Anyway, here are the mistakes I noticed:
--It's 'behind' no 'be hide'
--"making it look almost like (no comma needed here) a flag on a *POLE swaying in the rushing winds"
--"Cold night air wising through my jacket." There are a couple of things wrong with this sentence, first: 'wising'? did you mean 'wishing' or 'whistling'? Also, for the entire paragraph you have been addressing the audience by using words like 'you' and 'your', but in this sentence you refer to the character, try to stay consistent.
--"More shouts for me to slow down (no comma needed) arrived almost silently through the trees be hide me."
--"It was maybe fifty years old and had one (no comma needed) morning collapsed on itself."
--"hoping to *FIND something cool"
--"I had once found a *PIECE of rock (no comma needed) that had, what looked like (you need a comma here) gold in it."
--"You can't (you need a comma here) that's why."
--"*YOU'RE just a little retard who wastes her father's time." <-- you put the apostrophe in the wrong place in the word 'father'.

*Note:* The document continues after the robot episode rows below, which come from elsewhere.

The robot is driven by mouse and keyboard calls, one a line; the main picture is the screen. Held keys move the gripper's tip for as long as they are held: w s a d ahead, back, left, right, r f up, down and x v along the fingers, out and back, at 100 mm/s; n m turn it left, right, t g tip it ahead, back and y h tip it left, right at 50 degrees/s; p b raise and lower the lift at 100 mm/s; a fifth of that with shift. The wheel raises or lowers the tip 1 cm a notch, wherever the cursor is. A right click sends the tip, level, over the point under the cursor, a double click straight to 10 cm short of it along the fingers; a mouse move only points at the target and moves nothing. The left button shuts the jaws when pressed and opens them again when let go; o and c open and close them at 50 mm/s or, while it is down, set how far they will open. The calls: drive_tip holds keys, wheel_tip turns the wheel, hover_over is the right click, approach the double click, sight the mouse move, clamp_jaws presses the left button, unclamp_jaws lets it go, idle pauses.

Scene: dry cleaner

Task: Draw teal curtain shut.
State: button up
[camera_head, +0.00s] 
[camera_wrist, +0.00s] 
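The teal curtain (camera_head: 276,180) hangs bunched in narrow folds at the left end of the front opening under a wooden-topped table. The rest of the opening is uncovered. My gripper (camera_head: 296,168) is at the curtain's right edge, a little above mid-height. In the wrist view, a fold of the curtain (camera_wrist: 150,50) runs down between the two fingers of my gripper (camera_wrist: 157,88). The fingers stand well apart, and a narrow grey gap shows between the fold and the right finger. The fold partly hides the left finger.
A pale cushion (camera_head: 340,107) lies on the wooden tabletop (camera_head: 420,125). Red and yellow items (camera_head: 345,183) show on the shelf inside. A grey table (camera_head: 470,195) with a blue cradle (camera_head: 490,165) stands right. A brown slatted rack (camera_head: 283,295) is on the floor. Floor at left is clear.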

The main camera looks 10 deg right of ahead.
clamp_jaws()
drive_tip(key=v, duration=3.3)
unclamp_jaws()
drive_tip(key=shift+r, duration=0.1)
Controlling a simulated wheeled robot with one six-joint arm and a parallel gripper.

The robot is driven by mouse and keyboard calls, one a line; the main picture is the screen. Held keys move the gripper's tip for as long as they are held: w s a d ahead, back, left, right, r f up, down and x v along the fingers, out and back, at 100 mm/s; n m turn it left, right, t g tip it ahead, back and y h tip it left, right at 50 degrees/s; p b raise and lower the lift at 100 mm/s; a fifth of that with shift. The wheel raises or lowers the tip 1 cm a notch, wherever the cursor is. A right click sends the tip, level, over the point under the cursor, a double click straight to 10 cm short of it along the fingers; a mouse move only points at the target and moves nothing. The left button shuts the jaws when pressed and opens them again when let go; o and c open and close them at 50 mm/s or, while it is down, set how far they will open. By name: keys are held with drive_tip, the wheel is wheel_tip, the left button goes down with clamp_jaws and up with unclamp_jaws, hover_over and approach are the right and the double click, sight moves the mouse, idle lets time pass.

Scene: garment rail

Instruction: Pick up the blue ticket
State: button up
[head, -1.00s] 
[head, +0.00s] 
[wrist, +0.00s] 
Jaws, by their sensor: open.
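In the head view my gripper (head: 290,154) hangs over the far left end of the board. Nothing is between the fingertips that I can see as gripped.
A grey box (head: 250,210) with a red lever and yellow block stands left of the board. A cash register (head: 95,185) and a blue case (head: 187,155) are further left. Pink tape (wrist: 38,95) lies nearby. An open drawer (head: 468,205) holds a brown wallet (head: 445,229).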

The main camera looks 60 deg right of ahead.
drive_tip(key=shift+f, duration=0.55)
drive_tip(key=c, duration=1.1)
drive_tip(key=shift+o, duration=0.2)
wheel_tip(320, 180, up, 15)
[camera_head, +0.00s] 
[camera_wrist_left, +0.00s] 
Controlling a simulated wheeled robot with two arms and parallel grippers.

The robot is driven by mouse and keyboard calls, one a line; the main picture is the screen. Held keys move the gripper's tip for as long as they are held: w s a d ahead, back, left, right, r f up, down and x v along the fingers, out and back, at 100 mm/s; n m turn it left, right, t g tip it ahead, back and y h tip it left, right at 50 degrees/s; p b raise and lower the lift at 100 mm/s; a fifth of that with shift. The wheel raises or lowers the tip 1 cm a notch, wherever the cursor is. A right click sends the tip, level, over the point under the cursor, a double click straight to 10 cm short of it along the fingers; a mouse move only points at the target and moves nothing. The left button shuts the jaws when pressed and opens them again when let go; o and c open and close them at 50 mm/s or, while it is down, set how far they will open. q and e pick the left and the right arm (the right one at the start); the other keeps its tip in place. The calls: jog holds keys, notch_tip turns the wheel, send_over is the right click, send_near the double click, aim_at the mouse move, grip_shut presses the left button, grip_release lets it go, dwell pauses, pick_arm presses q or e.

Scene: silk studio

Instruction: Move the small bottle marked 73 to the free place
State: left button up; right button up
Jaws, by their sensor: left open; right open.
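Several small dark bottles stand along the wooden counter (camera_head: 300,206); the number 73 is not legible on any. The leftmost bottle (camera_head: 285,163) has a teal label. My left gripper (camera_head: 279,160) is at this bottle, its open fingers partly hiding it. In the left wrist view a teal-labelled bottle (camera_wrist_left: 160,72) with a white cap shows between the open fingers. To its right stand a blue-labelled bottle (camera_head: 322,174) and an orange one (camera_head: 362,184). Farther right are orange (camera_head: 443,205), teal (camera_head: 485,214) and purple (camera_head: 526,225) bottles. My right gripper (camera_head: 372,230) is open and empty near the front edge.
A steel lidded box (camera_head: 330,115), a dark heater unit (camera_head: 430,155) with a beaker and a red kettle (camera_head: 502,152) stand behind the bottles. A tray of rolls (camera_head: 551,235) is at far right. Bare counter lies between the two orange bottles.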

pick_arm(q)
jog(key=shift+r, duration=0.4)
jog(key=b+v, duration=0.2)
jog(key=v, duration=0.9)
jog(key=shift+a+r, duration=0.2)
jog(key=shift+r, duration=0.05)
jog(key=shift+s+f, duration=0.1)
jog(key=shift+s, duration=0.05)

--"trying so hard to *PROVE my father wrong."
--"I tried *TO get up"
--"I tried get up, off the sharp rocks with I had fallen on to, But to my horror, I found that I couldn't." You can't put a capitalized word in the middle of a sentence, either make it a lowercase 'b', or start a new sentence there.
--"cliff then maybe I should be lucky (I think you mean grateful instead of lucky) right now that I'm still alive."

So the capital words are spelling mistakes or forgotten words and I also tried to fix your comma splices. You really need to re-read this piece and edit edit edit!!!

Good luck, and have fun with the rest of your story.